Sack farming in Uganda waits for no rain

Growing crops in a bag is ideal for those with little space – or the money to spend on market produce

Harriet Nakabaale, 45, a resident of Kawaala, a Kampala suburb, making the most of her garden.
Harriet Nakabaale, 45, a resident of Kawaala, a Kampala suburb, making the most of her garden.

Faced with expensive food, low incomes, high unemployment and barely a patch of arable land, residents in the suburbs of Uganda’s capital are adopting a novel form of intensive farming.

Sack farming is just what it says: farmers, usually those who are tight on space, growing vegetable produce in a sack. Renewed interest in urban farming globally has seen the concept adopted in cities around the world.

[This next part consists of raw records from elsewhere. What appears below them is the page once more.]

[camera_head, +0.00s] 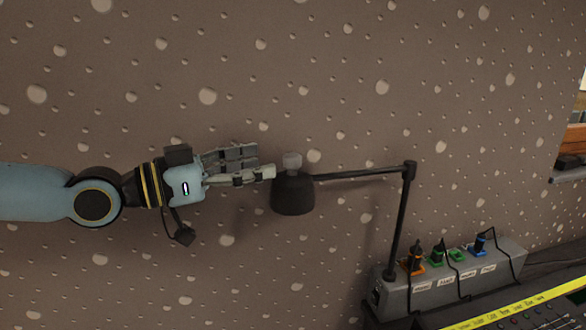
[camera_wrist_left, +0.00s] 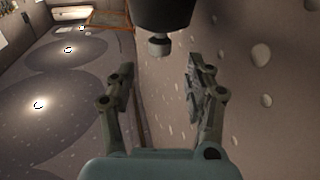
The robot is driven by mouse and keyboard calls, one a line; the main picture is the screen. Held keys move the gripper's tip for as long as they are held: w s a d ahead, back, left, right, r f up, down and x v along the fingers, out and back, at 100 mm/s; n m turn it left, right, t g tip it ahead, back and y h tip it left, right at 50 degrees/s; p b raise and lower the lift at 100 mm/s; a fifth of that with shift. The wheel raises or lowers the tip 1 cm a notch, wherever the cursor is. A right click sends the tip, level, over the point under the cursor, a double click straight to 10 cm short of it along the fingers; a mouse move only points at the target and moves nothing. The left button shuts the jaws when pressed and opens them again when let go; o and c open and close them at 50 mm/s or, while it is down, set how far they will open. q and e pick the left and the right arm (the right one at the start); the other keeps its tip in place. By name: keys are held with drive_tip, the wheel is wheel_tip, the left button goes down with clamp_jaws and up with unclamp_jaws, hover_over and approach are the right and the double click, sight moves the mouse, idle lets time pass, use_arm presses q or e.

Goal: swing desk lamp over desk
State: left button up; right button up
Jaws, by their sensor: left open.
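The desk lamp has a dark shade (camera_head: 292,193) with a light knob (camera_head: 292,160) on top. Its thin black arm (camera_head: 355,174) runs right to a joint on an upright black post (camera_head: 400,225). My left gripper (camera_head: 262,162) comes in from the left, open, with its fingertips just short of the knob. In the left wrist view, the shade (camera_wrist_left: 162,12) is at the top centre. The knob (camera_wrist_left: 159,45) lies ahead of the open fingers (camera_wrist_left: 159,68), roughly centred between them. I see no clear contact. My right gripper is not in view.
A grey box (camera_head: 450,283) with coloured plugs and cables stands by the post's foot. A yellow labelled strip (camera_head: 525,306) borders a dark fader panel (camera_head: 555,318) at bottom right. A speckled brown surface fills the background.

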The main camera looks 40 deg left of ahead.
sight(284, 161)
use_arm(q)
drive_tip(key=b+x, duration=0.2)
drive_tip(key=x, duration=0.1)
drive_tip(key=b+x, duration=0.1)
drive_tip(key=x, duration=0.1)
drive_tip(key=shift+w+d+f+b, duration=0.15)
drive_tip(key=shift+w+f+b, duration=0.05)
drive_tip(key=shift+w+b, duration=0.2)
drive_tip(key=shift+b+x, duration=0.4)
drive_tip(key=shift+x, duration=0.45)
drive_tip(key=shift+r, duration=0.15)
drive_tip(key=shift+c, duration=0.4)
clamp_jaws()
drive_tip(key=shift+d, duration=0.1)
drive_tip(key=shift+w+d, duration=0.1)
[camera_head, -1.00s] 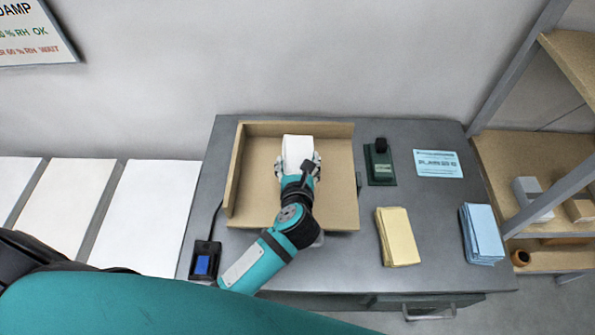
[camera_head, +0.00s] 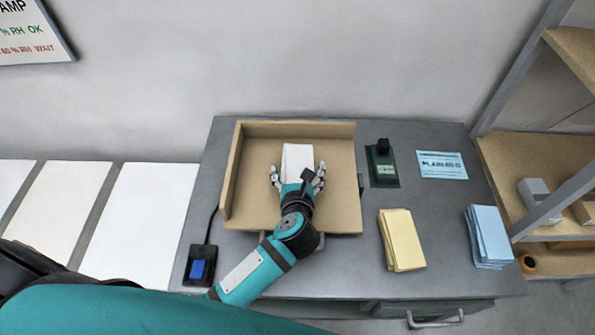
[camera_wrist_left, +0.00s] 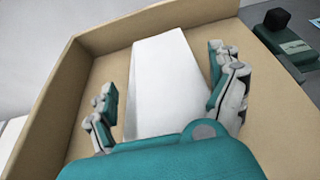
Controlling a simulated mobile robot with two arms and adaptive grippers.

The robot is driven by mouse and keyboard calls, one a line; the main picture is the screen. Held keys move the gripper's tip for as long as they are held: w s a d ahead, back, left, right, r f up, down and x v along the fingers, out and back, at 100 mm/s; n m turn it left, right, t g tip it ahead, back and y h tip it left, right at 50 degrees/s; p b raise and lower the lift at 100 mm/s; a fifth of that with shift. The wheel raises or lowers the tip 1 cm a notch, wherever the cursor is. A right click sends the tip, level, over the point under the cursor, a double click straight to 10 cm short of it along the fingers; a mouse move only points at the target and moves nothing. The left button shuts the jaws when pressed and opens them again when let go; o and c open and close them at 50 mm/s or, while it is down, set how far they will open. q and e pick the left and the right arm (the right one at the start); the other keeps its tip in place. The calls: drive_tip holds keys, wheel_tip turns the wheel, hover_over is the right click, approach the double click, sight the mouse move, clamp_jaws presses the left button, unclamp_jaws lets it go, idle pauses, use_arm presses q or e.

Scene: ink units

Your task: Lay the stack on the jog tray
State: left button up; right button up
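The white paper stack (camera_head: 298,158) lies on the floor of the tan jog tray (camera_head: 342,180), apart from the tray's back and left walls. It also shows in the left wrist view (camera_wrist_left: 162,75), running away from the gripper. My left gripper (camera_head: 298,178) is open, with its fingers spread on either side of the stack's near end. The near end of the stack is hidden by the gripper's palm. My right gripper is not in view.
A yellow stack (camera_head: 401,240) and a blue stack (camera_head: 488,237) lie right of the tray. A green stamp-like device (camera_head: 382,165) and a blue-white card (camera_head: 441,165) are behind them. A blue-buttoned pedal (camera_head: 199,268) sits front left. A shelf (camera_head: 510,165) stands at the right.

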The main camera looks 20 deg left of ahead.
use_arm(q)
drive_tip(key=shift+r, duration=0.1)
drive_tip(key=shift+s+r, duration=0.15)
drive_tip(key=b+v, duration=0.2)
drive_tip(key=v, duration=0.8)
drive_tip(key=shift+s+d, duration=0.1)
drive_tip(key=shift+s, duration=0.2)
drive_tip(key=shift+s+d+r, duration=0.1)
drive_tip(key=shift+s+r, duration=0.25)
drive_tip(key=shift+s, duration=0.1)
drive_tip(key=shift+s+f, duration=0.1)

In the developing world, urban farming is important for households’ food security. According to Uganda’s Technical Centre for Agricultural and Rural Cooperation, 800 million people worldwide have had their food security improved through urban farming.

Harriet Nakabaale, 45, a resident of Kawaala, a Kampala suburb in her sack garden.
Harriet Nakabaale, 45, a resident of Kawaala, a Kampala suburb in her sack garden.

In Kampala, 40 per cent of total urban food requirements are accounted for through urban farming. For Harriet Nakabaale, a 45-year-old resident of the suburb of Kawaala, this type of farming is nothing new. Growing up, she was always told that every woman needs a garden. She learned how to grow vegetables in sacks from her parents, who used the technique at home on a small scale.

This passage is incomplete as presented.